United Australia Party

Company directors personally liable for GST

Written by: KP Carmody & Co


Recent legislative reforms designed to tackle illegal phoenixing activity mean that if a company fails to meet its GST obligations when they arise, the company’s directors may be personally liable for the unpaid GST, increasing the exposure of company directors. Phoenix activities refer to the practice of directors allowing one company to go into administration to avoid debt and shortly thereafter commence business using a new company.

What’s changed?
The Treasury Law Amendment (Combating Illegal Phoenixing) Bill 2019 was passed by Parliament in February 2020. The legislation amends various provisions of the Corporations Act 2001, the A new Tax System (Goods and Services Tax) Act 1999 and the Taxation Administration Act 1953 (TAA) and provides ASIC and liquidators with additional powers to combat phoenix activity.

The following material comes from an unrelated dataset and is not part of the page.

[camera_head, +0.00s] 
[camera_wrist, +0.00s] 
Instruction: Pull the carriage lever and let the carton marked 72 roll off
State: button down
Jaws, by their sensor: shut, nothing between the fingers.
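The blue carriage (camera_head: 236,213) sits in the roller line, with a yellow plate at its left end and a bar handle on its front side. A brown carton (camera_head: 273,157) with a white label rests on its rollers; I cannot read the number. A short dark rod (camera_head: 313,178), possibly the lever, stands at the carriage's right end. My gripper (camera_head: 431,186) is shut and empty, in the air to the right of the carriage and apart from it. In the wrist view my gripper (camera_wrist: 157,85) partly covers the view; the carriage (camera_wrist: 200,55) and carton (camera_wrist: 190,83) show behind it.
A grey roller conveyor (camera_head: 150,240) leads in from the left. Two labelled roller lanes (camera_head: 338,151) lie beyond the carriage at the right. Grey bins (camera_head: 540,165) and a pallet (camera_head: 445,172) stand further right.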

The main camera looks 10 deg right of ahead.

From 1 April 2020, company directors are personally liable for any unpaid GST, Luxury Car Tax and Wine Equalisation Tax, in addition to the Pay as You Go Withholding and Superannuation Guarantee Contributions debts already captured under the current Director Penalty Notice (DPN) regime (TAA pt 4-15). Company directors are under an obligation to ensure that the companies they run pay the above tax debts or, if that is not possible, to promptly appoint a voluntary administrator/liquidator to the company (TAA s 269-15).

If the company has not paid (and an administrator/liquidator has not been appointed), DPN’s can be issued. The amount of the penalty is the unpaid tax liability of the company and becomes personally recoverable from the director 21 days after the DPN is issued. If there are multiple directors, each has this exposure.

Are there any defences?
Yes. It may be a defence if the director was ill or, for some other good reason, can demonstrate they took no part in the management of the company at the relevant time. A further defence may be that the company had a “reasonably arguable position” (RAP) and had taken reasonable care to comply with its tax obligations up to the time the DPN was issued. The best evidence of there being a RAP is a legal opinion confirming that such a position exists (TAA s269-35).

What is the impact on directors?
Personal liability means that individual directors face the possibility of bankruptcy and the loss of their personal assets, in the event of their company failing to meet its obligations. Tax credits can be offset against a DPN liability, so that if a director is due for a tax refund, that money can be used to reduce or settle the DPN debt (TAA s 8AAZLG).

Are new directors liable?
Yes. New directors can be held personally liable 30 days after their appointment where historical liabilities remain unpaid after the Due Date (TAA s269-20(3)).

Are former directors liable?
Yes. If a director resigns after the Initial Date, but prior to the Due Date, they remain liable for the penalty.